=== DATASET EXTRACT ===

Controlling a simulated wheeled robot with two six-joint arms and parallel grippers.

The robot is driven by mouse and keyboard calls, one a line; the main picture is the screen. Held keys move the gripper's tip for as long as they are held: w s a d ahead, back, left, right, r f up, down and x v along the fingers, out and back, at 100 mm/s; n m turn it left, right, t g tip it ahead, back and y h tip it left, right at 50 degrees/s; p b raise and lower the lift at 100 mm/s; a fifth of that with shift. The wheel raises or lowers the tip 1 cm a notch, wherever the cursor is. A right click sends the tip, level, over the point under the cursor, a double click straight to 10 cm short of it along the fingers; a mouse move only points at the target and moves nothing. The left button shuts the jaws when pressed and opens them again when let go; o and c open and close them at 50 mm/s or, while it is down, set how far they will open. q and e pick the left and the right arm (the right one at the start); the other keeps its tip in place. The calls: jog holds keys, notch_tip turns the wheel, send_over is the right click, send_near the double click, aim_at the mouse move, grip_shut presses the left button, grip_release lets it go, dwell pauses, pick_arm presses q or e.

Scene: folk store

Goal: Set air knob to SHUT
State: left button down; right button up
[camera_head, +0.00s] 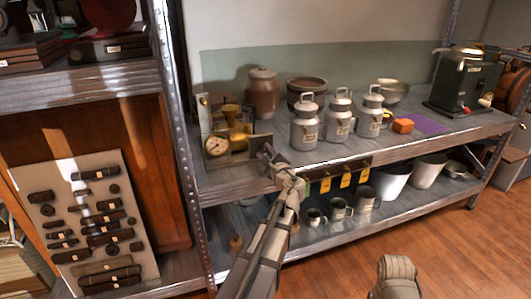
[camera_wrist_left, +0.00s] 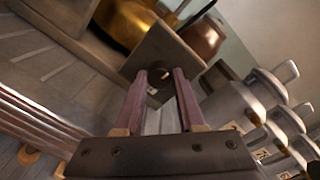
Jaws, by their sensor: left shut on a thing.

=== SET EXERCISE ===
Leave the pictures out, and reproduce only the lines from the line holding "Scene: folk store" through the last line of the material, both included.

=== ANSWER BELOW ===
Scene: folk store

Goal: Set air knob to SHUT
State: left button down; right button up
[camera_head, +0.00s] 
[camera_wrist_left, +0.00s] 
Jaws, by their sensor: left shut on a thing.

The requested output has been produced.